Thursday, August 21, 2008

"Blimpin' Ain't Easy."

(A-and right after that English Channel it's off to the Telluric Interior for our intrepid adventurer!)
Lest I be accused of laying claim to the mistaken belief that Pynchon spends the entirety of Against the Day describing and/or talking about absolutely nothing, let me lay out this paragraph like a four-course meal for the five senses:

Lake and Deuce were married over on the other side of the mountains in a prairie church whose steeple was visible for miles, at first nearly the color of the gray sky in which it figured as little more than a geometric episode, till at closer range the straight lines began to break up, soon slipping every which way, like lines of a face seen too close, haggard from the assaults of more winters than anybody still living in the area remembered the full count of, weathered beyond sorrowful, smelling like generations of mummified rodents, built of Engelmann spruce and receptive to sound as the inside of a parlor piano. Though scarcely any music ever came this way, the stray mouth-harpist or whistling drifter who did pass through the crooked doors found himself elevated into more grace than the acoustics of his way would have granted him so far.

- from Against the Day, Thomas Pynchon


From a distance, sure, the church is as abstract as any math can be. But up close? It's seasons, it's memory, it's sound. It stinks. It's hard. It's quite real.

Which is just one example of course but I rather like this one. Something about those straight lines breaking up that speaks to me. Not sure why, though.

Monday, August 18, 2008

She was a virgin bride. At the moment of surrendering, she found herself wishing only to become the wind. To feel herself refined to an edge, an invisible edge of unknown length, to enter the realm of air forever in motion over the broken land. Child of the storm.

- from Against the Day by Thomas Pynchon


Pynchon is playing to your heart as much as your head, and he's not afraid of breaking both. Desires to, sometimes, seems like. It's from that place that a paragraph like the above and the following events make me want to give up because I know I'll never think up or dream up ways to hurt you nearly as bad.

And again (and): this realm of the invisible, the untouchable and the unknowable, sometimes a spiritual concern, sometimes a nearly tangible thing, a place or a concept, that echoes and reverberates throughout the novel, acting as a binding agent that holds together the unholdable. The visible whitespace at the corner of your eye pushed front and center and framed for your gaze and contemplation.

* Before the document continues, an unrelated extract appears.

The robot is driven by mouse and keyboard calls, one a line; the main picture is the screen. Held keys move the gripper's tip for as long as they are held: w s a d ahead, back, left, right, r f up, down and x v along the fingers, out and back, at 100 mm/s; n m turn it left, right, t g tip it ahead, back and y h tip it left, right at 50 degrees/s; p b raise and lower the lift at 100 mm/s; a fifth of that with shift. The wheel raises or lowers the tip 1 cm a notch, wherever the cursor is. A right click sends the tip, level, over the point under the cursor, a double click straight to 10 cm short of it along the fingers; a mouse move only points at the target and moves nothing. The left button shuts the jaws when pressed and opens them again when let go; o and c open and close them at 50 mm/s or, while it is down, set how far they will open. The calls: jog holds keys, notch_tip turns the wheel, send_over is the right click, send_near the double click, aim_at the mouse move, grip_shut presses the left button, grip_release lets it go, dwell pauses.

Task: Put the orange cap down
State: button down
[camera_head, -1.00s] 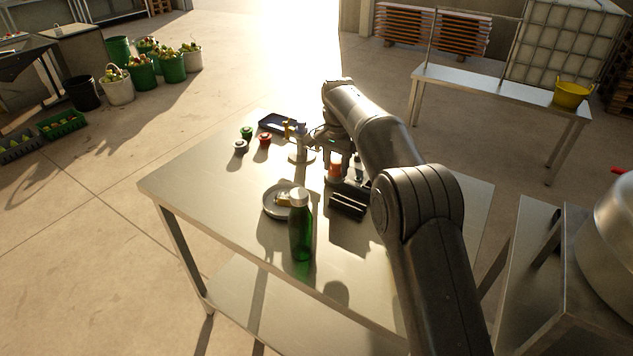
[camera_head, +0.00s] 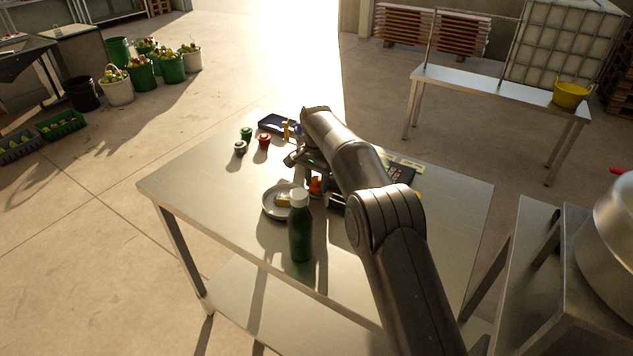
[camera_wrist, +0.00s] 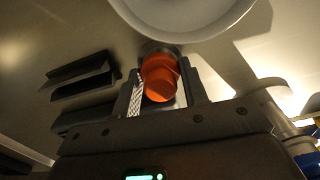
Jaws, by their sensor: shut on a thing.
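The orange cap (camera_wrist: 160,78) is between the two fingers of my gripper (camera_wrist: 163,90) in the wrist view, and the gripper is shut on it. In the head view a bit of the orange cap (camera_head: 315,184) shows below my gripper (camera_head: 313,178), over the steel table (camera_head: 235,215). My arm hides part of the cap and the fingers there. The cap's height above the table cannot be told.
A green bottle (camera_head: 301,232) with a white cap stands in front. A red cap (camera_head: 264,141), a green cap (camera_head: 246,133) and a grey cap (camera_head: 240,147) sit at the back left. The left table area is clear.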

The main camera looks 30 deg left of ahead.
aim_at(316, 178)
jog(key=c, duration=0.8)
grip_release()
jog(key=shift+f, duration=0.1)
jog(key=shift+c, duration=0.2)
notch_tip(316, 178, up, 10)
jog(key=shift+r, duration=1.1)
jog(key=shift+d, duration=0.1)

The brothers traveled together as far as Mortalidad, the stop nearest Jeshimon, then, because of who might or might not be looking, they said goodbye with little more than the nod you might give somebody who's just lit your cigar for you. No gazing back out the window, no forehead creased with solemn thoughts, no out with the pocket flask or sudden descent into sleep. Nothing that would belong to the observable world.

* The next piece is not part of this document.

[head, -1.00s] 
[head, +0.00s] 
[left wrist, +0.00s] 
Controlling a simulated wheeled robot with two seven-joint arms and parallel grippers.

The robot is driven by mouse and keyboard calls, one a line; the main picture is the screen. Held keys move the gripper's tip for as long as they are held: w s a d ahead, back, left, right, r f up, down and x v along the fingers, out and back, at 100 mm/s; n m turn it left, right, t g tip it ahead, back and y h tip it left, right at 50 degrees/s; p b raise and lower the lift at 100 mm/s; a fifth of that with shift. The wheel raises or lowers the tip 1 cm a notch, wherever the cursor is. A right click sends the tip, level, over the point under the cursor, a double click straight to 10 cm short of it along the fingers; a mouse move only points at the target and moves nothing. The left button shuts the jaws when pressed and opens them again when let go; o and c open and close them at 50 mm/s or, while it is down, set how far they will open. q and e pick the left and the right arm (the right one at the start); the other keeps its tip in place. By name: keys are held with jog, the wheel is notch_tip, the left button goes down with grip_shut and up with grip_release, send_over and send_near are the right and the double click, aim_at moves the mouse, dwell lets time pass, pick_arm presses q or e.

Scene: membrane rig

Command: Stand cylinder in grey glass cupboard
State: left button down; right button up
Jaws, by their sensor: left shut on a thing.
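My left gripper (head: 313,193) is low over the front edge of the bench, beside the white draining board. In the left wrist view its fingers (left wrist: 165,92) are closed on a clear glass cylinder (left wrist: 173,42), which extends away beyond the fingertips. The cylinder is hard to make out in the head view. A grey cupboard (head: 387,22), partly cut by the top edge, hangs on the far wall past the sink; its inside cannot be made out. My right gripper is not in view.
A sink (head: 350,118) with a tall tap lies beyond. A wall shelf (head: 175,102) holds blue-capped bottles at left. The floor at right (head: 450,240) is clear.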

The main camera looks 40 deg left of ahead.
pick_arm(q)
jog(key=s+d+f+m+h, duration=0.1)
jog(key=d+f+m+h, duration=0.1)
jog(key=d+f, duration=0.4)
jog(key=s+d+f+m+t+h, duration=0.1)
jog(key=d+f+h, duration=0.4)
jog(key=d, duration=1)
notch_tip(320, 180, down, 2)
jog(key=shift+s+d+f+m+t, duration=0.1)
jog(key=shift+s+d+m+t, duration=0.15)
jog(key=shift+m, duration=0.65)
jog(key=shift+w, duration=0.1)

- from Against the Day by Thomas Pynchon
Further proof that I'm slipping: so far, I've missed every single Tetris reference in Against the Day. Could the real reason behind the delay between Mason & Dixon and Against the Day be not the amount of time it took to research and write the thing but a video game? Which begs thusly: is it possible that Thomas Pynchon himself has kicked my ass on a network game of Dr. Mario? Because: whoa. How cool would that be? I might have to drop dropping my Dr. Mario habit.

Sunday, August 17, 2008

This could be quite fun:

THE EDINBURGH International Book Festival is usually where writers arrive after the long and often painful process of finding a publisher for their master work, writes Edd McCracken.

But the festival has taken the unusual step of becoming a publisher itself, commissioning a book of new work for the first time in its 25-year history.

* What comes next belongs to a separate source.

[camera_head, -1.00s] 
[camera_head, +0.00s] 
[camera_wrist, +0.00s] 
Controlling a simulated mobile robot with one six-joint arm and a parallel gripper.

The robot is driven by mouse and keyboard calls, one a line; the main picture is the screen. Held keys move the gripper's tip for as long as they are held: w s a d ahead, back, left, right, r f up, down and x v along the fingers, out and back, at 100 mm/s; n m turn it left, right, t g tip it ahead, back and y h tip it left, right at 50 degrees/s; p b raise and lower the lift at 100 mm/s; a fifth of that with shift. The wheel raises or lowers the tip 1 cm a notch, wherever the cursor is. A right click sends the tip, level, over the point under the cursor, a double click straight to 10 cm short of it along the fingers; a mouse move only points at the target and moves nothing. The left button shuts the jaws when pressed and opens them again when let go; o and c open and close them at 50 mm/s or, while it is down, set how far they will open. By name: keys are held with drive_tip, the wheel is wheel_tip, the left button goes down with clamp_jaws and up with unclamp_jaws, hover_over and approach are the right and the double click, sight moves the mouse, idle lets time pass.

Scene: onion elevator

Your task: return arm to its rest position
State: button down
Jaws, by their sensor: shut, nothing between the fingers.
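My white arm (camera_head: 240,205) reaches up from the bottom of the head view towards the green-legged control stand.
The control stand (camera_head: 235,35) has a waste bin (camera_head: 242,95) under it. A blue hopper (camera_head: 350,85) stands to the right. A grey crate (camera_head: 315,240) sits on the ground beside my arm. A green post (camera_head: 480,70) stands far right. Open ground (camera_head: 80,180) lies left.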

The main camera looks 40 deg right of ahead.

Lights Off The Quay, a compilation of commissioned work from Scottish writers Don Paterson, Janice Galloway, AL Kennedy...and John Burnside, was launched at Charlotte Square yesterday.


Janice Galloway and AL Kennedy in the same book? Sign me up.

Also worth noting:

The collection is the product of the festival's successful bid for more than £30,000 from the Scottish government's Edinburgh Festival Expo Fund. As well as funding the work, the money will go towards the writers promoting the book abroad.


I'm rooting for an Ohio visit but I suspect it's far more likely I'll get my ass kicked before that happens.

I did read the excerpt of Galloway's upcoming book, This is Not About Me, that appears in Granta 101. This is Not About Me is either a memoirish novel or a novelish memoir, I can't remember which. What I do remember is that the book is definitely something I want to read right now.

Thursday, August 14, 2008

When in doubt: doubt. Doubt like a motherfucker.

I've futzed with the layout again. It's still minimalist, but now it's minimalist with what in some quarters might pass itself off as a sort of purpose, some hint of an interest by the blogger in promoting some sort of vaguely coherent design-related agenda. Truth is, it's still a technical experiment, as it always is whenever I get bored and/or frustrated with my writing-related pursuits, but at least it looks like (to my mind) the result of a single experiment, rather than the result of a CSS bomb blowing up in the middle of a halfway house for recovering short attention span addicts.

This pass was made a thousand times easier by my having YUI-ized everything under the hood last time through. Suffice it to say that I think what I've done here this time through will enable some measure of movement away from minimalism, once I decide to re-embrace things again. Things like color. And things. And I'd say "actual content" but I mean, come on.

Three things:

  1. Yes. Everything is beneath the fold. This amuses me. I may be feeling minimal, but when I break fundamental rules, I do so maximally.

  2. I wish I could find the exact pages that inspired me to relocate all the sidebar material into the footer. In lieu of, here's some other examples. Though now truth is I probably ought to have some kind of link at the top that indicates that there are goodies at the bottom of the bag for those brave enough to reach down deep enough. Note to self.

  3. I just noticed that the comments blocks on the post pages are ugly. Much, much louder note to self. Please don't let this stop you from using this post as your chance to tell the world about your new TDAOC-inspired love of and allegiance to minimalist Web design.


More or less later.

Tuesday, August 12, 2008

And the purity, the geometry, the cold.

- from Against the Day by Thomas Pynchon


Sometimes, it's almost too much to bear: a mere 175-ish pages into it and I'm tempted to label Against the Day one of the greatest epic(-length) poems ever.

I know, I know, having me surface every couple weeks after reading another twenty pages only to say "OMG the language" isn't really useful to you. I'd really like to write some more about the book's spiritual concerns, its interest in the invisible, the unspeakable, and the unknowable; its interest in global living; in power, electric and political; in adventure and excitement; in destruction and folly. But then, that would be terribly reductionist. And right now, as much as I want to talk about it, I'm even more interested in not reducing it. I'm no longer reading this book because it's by the guy who wrote V. and Gravity's Rainbow; I'm reading this book because it is Against the Day.

All of which is still total claptrap, but.